Hello Scotty,
I love your content.
I have a 2015 1.3 Toyota Yaris sedan automatic with 230000 Kilometers. I bought it used when it had 130000 five years ago.
There is a jerk when shifting gears from first to second since I bought it. I figured when increasing tire pressure to 40 psi it makes it smoother to shift.
Why is that happening?

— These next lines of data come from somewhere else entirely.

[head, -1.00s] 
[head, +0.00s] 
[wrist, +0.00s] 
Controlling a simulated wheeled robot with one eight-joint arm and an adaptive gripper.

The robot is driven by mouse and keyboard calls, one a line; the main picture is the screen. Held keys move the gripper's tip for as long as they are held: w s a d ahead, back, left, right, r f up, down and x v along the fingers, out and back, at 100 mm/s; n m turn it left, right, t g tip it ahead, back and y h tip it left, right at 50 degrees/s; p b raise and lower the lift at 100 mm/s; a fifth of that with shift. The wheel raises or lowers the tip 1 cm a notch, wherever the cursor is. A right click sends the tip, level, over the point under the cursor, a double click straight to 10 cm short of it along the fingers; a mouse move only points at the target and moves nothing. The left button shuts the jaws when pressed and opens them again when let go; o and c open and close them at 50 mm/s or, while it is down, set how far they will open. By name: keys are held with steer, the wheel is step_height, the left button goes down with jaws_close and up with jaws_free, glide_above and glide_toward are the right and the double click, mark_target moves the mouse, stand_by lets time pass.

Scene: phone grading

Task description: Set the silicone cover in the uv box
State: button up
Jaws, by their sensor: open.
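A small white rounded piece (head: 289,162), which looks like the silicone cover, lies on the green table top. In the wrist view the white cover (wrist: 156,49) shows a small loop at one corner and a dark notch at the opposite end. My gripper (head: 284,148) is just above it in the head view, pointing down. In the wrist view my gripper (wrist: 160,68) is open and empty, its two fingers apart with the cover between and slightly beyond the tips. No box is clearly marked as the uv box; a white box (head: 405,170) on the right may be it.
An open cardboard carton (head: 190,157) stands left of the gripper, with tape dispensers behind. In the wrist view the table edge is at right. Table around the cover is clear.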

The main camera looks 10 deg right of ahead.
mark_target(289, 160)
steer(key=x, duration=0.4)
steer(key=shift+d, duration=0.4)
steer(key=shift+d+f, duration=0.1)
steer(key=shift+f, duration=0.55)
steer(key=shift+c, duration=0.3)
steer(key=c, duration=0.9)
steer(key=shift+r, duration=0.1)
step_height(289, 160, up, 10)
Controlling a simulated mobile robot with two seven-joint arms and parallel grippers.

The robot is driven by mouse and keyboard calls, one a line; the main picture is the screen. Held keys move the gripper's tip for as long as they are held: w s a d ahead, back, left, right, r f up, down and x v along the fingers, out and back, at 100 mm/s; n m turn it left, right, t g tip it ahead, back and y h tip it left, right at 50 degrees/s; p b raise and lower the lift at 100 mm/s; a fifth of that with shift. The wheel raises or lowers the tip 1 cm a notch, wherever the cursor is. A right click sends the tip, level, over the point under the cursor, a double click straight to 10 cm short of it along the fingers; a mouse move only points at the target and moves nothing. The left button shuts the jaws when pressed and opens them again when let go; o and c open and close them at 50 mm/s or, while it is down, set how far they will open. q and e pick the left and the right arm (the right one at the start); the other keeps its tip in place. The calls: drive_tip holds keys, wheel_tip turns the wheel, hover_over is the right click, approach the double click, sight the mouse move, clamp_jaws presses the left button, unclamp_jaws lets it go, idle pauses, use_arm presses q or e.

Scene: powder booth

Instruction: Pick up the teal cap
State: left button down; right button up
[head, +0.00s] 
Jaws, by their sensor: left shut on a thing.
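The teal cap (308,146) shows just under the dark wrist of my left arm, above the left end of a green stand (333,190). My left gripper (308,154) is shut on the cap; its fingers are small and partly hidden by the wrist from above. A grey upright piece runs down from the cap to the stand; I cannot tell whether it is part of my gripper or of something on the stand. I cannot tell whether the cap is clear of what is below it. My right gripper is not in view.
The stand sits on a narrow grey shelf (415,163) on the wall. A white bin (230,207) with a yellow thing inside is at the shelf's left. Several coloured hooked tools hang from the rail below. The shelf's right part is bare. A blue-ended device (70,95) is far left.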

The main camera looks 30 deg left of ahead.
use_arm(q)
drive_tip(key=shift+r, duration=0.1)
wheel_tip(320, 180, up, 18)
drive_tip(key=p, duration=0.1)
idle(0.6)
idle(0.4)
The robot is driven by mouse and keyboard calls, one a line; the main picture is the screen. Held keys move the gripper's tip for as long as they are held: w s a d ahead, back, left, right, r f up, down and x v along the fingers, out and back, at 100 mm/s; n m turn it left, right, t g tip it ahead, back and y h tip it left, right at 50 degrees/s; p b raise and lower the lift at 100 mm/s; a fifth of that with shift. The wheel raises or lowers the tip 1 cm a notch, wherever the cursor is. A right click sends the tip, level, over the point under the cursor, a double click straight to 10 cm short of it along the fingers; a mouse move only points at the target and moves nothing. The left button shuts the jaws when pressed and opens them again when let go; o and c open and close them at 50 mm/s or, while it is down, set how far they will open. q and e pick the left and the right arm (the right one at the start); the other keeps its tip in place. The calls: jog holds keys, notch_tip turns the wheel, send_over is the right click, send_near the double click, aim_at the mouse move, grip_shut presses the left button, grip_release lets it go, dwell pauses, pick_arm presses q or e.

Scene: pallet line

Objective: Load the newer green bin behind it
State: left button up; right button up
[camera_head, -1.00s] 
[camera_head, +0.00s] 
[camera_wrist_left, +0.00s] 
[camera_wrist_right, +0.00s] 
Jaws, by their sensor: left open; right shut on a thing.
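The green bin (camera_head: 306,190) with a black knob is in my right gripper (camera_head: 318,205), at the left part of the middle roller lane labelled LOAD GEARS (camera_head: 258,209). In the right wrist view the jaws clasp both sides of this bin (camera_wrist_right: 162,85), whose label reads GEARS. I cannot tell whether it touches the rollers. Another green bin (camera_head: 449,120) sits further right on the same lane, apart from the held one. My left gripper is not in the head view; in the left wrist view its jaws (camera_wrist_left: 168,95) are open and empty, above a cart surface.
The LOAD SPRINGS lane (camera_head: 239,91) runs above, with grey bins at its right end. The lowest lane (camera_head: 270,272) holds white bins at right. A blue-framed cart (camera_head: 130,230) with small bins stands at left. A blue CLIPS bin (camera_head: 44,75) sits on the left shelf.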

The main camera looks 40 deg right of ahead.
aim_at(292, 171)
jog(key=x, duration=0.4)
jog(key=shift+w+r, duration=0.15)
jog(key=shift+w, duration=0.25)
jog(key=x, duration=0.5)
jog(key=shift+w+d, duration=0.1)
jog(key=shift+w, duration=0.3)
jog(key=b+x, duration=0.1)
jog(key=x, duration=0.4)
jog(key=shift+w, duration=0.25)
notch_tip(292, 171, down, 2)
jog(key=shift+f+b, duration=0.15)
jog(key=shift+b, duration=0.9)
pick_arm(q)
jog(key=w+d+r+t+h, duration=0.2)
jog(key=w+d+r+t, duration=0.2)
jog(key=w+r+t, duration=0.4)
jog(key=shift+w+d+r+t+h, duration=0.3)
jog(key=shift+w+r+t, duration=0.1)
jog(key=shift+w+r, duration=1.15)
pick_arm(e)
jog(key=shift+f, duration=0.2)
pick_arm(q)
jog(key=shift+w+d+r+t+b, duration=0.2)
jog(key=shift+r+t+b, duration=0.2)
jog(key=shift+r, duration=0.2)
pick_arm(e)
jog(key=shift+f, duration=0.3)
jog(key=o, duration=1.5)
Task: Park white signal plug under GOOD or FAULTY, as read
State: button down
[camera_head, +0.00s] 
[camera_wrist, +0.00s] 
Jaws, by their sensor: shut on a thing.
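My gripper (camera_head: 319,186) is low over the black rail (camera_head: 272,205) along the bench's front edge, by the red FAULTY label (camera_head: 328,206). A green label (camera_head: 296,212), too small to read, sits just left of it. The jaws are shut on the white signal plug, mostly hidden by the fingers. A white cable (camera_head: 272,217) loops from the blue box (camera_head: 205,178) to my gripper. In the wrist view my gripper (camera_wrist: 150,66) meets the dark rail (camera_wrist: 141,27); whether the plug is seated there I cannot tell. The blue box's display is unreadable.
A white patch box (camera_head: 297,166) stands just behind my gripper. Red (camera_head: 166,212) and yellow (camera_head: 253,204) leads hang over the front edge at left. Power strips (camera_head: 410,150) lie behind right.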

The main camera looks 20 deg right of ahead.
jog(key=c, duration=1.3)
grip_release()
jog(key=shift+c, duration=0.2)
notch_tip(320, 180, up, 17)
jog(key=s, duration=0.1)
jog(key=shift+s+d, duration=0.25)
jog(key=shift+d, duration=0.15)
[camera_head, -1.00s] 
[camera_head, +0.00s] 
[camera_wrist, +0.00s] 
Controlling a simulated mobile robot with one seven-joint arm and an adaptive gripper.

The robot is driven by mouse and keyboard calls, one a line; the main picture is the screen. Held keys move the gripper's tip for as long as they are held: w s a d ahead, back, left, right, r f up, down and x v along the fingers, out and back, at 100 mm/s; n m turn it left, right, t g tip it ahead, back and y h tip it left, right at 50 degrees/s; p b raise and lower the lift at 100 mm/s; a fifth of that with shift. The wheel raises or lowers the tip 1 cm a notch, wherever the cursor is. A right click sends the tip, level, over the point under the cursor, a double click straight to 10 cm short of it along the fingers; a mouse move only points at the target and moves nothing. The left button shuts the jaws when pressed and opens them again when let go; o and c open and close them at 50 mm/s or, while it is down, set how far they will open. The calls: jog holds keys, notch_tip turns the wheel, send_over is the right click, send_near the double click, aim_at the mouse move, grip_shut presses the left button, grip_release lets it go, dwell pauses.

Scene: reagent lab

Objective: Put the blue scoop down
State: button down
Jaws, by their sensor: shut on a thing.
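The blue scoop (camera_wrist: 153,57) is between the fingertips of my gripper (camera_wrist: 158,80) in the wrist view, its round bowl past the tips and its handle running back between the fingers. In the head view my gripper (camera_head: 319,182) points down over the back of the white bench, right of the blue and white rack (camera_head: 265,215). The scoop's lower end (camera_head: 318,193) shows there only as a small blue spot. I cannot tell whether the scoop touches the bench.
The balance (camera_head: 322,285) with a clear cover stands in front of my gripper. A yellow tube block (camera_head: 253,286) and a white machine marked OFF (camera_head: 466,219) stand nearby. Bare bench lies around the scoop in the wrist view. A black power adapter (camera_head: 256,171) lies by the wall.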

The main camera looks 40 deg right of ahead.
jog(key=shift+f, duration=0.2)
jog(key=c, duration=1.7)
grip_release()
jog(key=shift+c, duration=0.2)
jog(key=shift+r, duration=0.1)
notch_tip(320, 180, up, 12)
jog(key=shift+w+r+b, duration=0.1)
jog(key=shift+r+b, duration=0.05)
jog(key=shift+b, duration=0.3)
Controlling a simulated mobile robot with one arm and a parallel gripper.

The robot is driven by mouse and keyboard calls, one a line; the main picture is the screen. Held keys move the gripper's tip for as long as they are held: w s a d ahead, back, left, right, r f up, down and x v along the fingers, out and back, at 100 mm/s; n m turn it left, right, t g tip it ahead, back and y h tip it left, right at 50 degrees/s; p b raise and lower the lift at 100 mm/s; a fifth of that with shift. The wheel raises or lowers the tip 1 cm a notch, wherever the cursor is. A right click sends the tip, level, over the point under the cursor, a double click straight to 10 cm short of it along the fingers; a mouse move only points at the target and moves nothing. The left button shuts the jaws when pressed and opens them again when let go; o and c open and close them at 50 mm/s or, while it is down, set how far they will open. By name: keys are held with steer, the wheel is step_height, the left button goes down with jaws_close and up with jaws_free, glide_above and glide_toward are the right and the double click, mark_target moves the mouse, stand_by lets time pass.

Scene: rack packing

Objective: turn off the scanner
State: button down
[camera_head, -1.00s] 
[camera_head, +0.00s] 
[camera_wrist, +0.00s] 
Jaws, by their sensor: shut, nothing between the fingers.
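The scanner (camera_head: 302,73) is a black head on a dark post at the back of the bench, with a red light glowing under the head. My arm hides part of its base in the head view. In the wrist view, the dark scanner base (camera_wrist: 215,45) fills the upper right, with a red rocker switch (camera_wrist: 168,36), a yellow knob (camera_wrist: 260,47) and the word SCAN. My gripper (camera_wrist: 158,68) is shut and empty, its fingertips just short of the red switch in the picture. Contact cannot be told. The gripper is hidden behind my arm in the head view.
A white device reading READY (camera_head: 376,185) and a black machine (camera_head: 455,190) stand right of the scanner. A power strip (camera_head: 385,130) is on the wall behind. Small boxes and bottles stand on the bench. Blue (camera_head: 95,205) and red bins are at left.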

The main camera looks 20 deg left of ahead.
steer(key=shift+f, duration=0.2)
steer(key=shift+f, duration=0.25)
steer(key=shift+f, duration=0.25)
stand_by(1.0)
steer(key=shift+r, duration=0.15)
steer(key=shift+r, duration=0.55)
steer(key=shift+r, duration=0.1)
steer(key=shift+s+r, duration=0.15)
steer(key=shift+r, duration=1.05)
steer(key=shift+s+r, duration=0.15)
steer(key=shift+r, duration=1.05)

How much life have left in the transmission in your opinion?
PS: There's lots speed bumps where I live so I needed to change the tire sizes for a bigger one, this didn't effect of the performance much.
I also change the engine oil and filter every 6000 KM, and transmission fluid every 30000KM, as I hope I can keep it another 10- 15 years with no major issues.
Thanks
I figured when increasing tire pressure to 40 psi it makes it smoother to shift.
That's the 1st time I've heard of this trick. Has that ever worked for you?
PS: There's lots speed bumps where I live so I needed to change the tire sizes for a bigger one, this didn't effect of the performance much.
Well when you change the tire size, the transmission doesn't know when to shift. So there's that.
I have a 2015 1.3 Toyota Yaris sedan automatic with 230000 Kilometers ... How much life have left in the transmission in your opinion?
Well Yaris is an econobox car. So not very much.
I bought it used when it had 130000 five years ago ... Why is that happening?
If the previous owner rode it hard and didn't maintain it, then that would do it. But try factory size tires first.
I disagree on the Euro Yaris being a cheaply built car, although I can’t find info on OPs car (I think it’s an XP130)
The older Yaris (XP90) had the same gearbox as the Corolla of the time, and the new Yaris (XP210) has the same gearbox as the Corolla, RAV4 and Camry.
They’re genuinely relatively pricy cars, looking at pricing in countries where the Yaris is popular like the UK, the cheapest new Yaris available is only £4k cheaper than a Corolla (both have the same exact powertrain)
Thanks for your comment,
Even with the stock tires I had the same issue, and that was 100K KM and five years ago. It would have a jerk when shifting.
I guess it minimizes the load off of the transmission to pick the pace during thar milliseconds of shifting.
It gives better gas mileages as well.